_THE TASK_: Gather every line below where "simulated" appears.

↓

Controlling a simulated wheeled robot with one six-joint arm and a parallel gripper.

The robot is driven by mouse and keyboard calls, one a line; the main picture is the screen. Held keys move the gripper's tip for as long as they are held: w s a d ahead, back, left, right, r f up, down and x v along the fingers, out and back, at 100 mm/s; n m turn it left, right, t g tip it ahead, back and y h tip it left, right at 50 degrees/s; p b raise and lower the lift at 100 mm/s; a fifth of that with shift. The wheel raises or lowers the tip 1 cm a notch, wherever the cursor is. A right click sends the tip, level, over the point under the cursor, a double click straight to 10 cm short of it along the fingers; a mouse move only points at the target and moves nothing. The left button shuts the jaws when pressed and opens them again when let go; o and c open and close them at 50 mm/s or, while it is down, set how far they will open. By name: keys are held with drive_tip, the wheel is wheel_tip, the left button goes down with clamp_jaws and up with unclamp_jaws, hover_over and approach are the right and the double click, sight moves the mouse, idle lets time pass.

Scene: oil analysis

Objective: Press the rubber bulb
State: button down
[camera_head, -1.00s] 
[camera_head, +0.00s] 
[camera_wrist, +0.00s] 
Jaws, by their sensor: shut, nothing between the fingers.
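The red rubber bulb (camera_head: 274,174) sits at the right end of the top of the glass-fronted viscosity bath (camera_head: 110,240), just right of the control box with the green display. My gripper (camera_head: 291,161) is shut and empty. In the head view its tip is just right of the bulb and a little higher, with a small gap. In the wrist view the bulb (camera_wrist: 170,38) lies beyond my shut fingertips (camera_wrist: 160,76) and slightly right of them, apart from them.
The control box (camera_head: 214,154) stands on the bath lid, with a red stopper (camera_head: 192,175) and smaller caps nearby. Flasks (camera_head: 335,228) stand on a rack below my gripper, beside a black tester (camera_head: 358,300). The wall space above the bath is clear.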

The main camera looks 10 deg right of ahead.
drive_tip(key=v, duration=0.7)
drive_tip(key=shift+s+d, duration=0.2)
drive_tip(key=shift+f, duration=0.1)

↑
↓

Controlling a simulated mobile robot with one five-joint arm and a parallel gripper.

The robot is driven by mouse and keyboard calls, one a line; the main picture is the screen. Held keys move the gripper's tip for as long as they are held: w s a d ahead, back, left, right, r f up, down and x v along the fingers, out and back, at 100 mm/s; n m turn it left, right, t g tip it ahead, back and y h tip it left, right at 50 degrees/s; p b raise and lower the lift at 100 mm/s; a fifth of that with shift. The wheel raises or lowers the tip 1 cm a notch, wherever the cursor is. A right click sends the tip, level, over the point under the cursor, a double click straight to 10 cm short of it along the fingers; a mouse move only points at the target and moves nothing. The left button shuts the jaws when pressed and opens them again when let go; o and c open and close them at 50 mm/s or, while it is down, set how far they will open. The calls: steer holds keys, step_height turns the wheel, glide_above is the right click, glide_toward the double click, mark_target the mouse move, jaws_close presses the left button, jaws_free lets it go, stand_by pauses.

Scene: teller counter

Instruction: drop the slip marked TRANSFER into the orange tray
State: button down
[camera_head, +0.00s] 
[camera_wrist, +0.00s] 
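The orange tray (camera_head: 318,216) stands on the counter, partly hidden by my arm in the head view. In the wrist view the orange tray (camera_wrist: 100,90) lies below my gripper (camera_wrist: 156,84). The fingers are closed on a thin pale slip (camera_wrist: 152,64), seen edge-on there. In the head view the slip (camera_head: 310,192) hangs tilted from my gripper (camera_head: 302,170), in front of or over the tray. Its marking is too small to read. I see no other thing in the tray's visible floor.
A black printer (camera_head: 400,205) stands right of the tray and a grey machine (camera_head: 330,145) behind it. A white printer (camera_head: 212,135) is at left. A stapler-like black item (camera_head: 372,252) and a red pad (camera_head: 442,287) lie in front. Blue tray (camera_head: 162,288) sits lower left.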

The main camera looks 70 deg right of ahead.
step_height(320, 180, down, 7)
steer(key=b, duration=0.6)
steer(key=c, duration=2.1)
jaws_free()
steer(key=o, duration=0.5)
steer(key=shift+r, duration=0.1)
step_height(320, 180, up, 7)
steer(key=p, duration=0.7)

↑

_ANSWER TO THE EXERCISE_:
Controlling a simulated wheeled robot with one six-joint arm and a parallel gripper.
Controlling a simulated mobile robot with one five-joint arm and a parallel gripper.

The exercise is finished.